The Coalition for the Future of Detroit Schoolchildren, which brought together educators, business leaders, community groups and foundations to plot a strategy for schools, is trying to put forward a plan. It made a series of recommendations last year for reforming Detroit schools including the Detroit Education Commission.
The Coalition lost its fight for the commission, but Nate Walker, a policy analyst for the Michigan chapter of the American Federation of Teachers, said the group will keep pushing for change.
“In the past year or so, we saw a vast group of stakeholders come together with a common vision for Detroit,” Walker said. “It’s disappointing that a key piece of that plan couldn’t move forward but I’m optimistic that there will be beginnings of a vision … to stabilize the landscape.”

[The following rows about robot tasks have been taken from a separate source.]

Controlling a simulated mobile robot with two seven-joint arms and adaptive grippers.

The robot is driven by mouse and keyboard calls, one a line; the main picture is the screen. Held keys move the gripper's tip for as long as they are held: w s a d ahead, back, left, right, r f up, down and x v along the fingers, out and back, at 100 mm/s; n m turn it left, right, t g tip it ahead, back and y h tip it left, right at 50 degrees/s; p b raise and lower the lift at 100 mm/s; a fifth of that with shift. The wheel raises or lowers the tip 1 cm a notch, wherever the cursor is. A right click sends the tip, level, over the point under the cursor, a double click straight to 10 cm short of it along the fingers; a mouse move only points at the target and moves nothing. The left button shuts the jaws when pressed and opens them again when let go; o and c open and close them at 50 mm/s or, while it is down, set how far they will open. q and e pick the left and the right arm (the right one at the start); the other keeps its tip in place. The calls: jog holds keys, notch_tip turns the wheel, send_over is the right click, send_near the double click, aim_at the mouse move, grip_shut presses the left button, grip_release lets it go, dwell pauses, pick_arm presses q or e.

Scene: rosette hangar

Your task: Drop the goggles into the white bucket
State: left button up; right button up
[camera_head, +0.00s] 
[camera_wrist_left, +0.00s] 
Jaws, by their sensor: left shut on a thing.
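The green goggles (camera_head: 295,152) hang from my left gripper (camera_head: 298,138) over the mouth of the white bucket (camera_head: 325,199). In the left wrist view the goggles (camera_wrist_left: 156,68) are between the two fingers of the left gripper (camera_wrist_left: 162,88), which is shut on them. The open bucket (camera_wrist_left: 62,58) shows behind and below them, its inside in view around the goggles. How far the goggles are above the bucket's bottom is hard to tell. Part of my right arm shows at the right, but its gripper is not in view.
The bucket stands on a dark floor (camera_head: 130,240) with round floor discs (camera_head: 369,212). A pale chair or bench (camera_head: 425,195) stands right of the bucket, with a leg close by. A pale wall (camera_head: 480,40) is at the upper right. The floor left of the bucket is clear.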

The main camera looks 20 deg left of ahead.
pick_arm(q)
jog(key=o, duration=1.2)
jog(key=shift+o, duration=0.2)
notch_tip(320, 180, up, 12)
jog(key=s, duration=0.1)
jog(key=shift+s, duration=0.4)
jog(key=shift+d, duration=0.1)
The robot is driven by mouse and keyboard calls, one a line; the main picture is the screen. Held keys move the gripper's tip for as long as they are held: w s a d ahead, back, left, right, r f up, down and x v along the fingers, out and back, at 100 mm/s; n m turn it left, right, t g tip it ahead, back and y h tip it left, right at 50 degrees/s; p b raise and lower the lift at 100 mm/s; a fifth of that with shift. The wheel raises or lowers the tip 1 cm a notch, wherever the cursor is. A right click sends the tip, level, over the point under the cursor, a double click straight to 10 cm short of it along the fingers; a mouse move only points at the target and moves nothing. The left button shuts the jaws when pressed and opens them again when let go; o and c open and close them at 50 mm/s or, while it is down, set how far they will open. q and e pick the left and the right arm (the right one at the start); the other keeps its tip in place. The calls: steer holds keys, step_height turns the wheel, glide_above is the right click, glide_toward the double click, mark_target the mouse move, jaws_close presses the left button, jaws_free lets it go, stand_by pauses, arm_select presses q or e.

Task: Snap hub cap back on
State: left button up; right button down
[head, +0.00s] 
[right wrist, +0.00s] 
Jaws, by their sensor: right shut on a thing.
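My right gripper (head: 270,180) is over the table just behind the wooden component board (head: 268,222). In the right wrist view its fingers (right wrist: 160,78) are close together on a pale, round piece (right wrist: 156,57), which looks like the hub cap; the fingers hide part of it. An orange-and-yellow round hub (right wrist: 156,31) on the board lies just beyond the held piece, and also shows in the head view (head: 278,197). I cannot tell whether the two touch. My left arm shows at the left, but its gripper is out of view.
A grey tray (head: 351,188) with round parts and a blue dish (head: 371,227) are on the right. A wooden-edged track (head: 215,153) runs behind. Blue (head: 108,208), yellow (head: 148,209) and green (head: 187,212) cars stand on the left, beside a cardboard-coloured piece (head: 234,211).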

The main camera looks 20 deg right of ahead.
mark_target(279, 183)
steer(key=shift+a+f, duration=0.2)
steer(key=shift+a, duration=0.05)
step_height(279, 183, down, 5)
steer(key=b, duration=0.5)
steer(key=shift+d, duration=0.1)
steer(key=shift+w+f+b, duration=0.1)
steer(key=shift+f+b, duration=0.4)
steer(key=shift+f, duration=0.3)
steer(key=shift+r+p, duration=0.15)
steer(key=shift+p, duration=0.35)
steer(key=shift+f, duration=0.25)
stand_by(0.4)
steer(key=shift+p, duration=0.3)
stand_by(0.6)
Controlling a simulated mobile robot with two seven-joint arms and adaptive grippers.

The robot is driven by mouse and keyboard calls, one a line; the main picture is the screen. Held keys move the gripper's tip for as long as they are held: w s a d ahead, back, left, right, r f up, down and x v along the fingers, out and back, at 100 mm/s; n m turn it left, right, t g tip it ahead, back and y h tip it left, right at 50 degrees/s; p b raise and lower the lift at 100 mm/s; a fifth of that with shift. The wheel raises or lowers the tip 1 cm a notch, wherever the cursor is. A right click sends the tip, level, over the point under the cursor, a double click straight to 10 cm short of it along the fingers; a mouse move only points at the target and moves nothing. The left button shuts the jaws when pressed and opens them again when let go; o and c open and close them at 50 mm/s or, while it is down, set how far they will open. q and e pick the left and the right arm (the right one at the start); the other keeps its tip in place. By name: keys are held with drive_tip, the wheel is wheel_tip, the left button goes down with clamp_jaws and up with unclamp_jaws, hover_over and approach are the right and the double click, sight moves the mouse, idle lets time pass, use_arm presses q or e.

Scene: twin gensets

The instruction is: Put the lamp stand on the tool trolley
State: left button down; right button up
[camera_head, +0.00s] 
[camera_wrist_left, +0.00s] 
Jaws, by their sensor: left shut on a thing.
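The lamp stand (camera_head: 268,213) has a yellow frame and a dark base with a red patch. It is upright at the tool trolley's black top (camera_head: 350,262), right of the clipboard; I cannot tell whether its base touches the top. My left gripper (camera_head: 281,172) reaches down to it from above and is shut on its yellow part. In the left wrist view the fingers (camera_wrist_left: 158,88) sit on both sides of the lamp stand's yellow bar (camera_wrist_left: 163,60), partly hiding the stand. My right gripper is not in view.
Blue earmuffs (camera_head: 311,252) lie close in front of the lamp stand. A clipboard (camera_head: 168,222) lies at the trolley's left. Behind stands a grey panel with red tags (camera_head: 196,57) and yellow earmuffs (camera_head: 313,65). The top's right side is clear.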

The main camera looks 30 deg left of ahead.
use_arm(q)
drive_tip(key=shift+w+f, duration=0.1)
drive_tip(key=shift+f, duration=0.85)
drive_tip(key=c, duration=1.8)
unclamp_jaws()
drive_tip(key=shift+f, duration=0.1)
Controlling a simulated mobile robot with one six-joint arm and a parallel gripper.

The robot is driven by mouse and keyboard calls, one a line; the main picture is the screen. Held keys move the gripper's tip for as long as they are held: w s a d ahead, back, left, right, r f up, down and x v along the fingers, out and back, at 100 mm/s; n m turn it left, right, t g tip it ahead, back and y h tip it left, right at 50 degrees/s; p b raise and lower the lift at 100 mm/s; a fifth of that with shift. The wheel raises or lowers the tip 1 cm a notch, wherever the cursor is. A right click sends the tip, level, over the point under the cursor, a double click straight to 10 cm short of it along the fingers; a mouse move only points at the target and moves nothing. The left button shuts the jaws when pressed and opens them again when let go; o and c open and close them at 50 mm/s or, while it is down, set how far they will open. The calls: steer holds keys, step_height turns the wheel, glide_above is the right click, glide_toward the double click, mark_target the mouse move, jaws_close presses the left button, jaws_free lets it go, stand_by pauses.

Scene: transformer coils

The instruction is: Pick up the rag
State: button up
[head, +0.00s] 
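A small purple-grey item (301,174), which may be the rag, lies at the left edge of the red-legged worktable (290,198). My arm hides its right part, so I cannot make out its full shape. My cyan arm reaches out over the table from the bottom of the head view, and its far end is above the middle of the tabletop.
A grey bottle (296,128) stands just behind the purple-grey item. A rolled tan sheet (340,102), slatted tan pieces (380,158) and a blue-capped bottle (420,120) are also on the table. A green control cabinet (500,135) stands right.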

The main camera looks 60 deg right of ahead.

Walker said his union is no fan of the role national foundations have played in public education but said he hopes that if the coalition can stay together and develop a cohesive plan for improving Detroit schools, national education organizations will step up to support local efforts.
“Blindingly advocating for an infusion of private dollars without a meaningful vision around improving education in Detroit is probably not good for Detroit,” Walker said.
But if the private dollars continue to stay away, Varner of Excellent Schools says, Detroiters should think about why.
“There are lots of folks who wouldn’t want national money, I suppose,” Varner said. “But the bottom line is there’s a reason they don’t show up. And the reason has everything to do with the high level of dysfunction in Michigan and Detroit.”